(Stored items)
--- BEGIN ---
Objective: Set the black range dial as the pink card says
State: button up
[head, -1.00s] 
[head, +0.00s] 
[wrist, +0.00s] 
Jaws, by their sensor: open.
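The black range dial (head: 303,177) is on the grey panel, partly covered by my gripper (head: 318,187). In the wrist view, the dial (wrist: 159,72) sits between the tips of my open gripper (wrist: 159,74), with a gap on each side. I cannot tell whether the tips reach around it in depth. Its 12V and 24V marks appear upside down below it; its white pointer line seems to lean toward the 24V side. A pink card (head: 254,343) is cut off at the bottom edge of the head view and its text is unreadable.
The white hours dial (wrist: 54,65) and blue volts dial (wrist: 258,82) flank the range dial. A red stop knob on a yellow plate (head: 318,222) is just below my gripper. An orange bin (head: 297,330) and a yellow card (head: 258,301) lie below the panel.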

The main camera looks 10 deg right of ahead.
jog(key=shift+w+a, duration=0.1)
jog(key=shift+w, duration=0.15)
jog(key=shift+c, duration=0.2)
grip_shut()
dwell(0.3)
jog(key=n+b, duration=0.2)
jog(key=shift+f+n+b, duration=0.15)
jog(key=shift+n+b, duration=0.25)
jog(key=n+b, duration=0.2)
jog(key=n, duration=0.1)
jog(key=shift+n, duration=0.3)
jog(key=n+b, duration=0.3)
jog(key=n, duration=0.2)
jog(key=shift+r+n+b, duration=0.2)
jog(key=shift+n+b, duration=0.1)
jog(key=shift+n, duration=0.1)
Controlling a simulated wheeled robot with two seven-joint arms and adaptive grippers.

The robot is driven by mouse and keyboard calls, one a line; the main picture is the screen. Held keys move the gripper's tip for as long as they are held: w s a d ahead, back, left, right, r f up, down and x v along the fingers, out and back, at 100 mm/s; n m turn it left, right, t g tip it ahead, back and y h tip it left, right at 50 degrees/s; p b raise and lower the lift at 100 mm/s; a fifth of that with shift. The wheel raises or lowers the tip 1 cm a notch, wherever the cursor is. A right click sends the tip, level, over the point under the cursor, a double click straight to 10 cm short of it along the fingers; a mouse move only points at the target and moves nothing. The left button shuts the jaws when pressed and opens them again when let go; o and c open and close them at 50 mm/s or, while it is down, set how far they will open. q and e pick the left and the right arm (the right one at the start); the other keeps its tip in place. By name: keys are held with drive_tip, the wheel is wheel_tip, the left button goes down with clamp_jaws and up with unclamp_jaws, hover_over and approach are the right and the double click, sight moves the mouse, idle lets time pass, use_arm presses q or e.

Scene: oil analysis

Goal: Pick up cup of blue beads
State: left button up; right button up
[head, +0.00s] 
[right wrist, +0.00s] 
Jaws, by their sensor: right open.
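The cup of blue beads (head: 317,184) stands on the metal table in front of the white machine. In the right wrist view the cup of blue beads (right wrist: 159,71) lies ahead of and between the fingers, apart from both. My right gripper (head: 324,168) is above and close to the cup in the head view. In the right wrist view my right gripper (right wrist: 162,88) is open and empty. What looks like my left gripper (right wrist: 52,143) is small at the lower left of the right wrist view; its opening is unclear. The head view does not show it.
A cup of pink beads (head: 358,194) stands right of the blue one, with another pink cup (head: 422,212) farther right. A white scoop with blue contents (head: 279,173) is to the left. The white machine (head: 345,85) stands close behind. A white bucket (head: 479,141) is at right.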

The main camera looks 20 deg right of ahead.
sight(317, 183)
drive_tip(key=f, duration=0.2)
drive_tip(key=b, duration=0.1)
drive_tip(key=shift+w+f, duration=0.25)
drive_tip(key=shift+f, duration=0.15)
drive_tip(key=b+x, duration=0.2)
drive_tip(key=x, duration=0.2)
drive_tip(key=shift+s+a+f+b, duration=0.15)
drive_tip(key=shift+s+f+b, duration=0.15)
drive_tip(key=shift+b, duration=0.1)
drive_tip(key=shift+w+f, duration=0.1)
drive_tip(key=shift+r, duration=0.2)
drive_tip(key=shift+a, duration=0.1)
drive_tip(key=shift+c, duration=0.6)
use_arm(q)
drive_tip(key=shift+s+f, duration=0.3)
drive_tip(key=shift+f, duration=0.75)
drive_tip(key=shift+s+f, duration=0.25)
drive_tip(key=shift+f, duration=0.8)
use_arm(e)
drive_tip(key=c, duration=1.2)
--- END ---
_Prompt_
Copy the data above exactly. Every line must be included.

_Response_
Objective: Set the black range dial as the pink card says
State: button up
[head, -1.00s] 
[head, +0.00s] 
[wrist, +0.00s] 
Jaws, by their sensor: open.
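The black range dial (head: 303,177) is on the grey panel, partly covered by my gripper (head: 318,187). In the wrist view, the dial (wrist: 159,72) sits between the tips of my open gripper (wrist: 159,74), with a gap on each side. I cannot tell whether the tips reach around it in depth. Its 12V and 24V marks appear upside down below it; its white pointer line seems to lean toward the 24V side. A pink card (head: 254,343) is cut off at the bottom edge of the head view and its text is unreadable.
The white hours dial (wrist: 54,65) and blue volts dial (wrist: 258,82) flank the range dial. A red stop knob on a yellow plate (head: 318,222) is just below my gripper. An orange bin (head: 297,330) and a yellow card (head: 258,301) lie below the panel.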

The main camera looks 10 deg right of ahead.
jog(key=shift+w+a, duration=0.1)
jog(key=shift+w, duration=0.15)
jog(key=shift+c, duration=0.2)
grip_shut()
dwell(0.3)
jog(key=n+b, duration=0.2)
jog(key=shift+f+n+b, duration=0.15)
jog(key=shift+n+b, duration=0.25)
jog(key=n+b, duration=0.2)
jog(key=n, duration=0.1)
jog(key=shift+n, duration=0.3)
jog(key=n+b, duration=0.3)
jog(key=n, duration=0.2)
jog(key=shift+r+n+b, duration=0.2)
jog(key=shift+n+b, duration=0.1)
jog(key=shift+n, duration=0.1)
Controlling a simulated wheeled robot with two seven-joint arms and adaptive grippers.

The robot is driven by mouse and keyboard calls, one a line; the main picture is the screen. Held keys move the gripper's tip for as long as they are held: w s a d ahead, back, left, right, r f up, down and x v along the fingers, out and back, at 100 mm/s; n m turn it left, right, t g tip it ahead, back and y h tip it left, right at 50 degrees/s; p b raise and lower the lift at 100 mm/s; a fifth of that with shift. The wheel raises or lowers the tip 1 cm a notch, wherever the cursor is. A right click sends the tip, level, over the point under the cursor, a double click straight to 10 cm short of it along the fingers; a mouse move only points at the target and moves nothing. The left button shuts the jaws when pressed and opens them again when let go; o and c open and close them at 50 mm/s or, while it is down, set how far they will open. q and e pick the left and the right arm (the right one at the start); the other keeps its tip in place. By name: keys are held with drive_tip, the wheel is wheel_tip, the left button goes down with clamp_jaws and up with unclamp_jaws, hover_over and approach are the right and the double click, sight moves the mouse, idle lets time pass, use_arm presses q or e.

Scene: oil analysis

Goal: Pick up cup of blue beads
State: left button up; right button up
[head, +0.00s] 
[right wrist, +0.00s] 
Jaws, by their sensor: right open.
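The cup of blue beads (head: 317,184) stands on the metal table in front of the white machine. In the right wrist view the cup of blue beads (right wrist: 159,71) lies ahead of and between the fingers, apart from both. My right gripper (head: 324,168) is above and close to the cup in the head view. In the right wrist view my right gripper (right wrist: 162,88) is open and empty. What looks like my left gripper (right wrist: 52,143) is small at the lower left of the right wrist view; its opening is unclear. The head view does not show it.
A cup of pink beads (head: 358,194) stands right of the blue one, with another pink cup (head: 422,212) farther right. A white scoop with blue contents (head: 279,173) is to the left. The white machine (head: 345,85) stands close behind. A white bucket (head: 479,141) is at right.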

The main camera looks 20 deg right of ahead.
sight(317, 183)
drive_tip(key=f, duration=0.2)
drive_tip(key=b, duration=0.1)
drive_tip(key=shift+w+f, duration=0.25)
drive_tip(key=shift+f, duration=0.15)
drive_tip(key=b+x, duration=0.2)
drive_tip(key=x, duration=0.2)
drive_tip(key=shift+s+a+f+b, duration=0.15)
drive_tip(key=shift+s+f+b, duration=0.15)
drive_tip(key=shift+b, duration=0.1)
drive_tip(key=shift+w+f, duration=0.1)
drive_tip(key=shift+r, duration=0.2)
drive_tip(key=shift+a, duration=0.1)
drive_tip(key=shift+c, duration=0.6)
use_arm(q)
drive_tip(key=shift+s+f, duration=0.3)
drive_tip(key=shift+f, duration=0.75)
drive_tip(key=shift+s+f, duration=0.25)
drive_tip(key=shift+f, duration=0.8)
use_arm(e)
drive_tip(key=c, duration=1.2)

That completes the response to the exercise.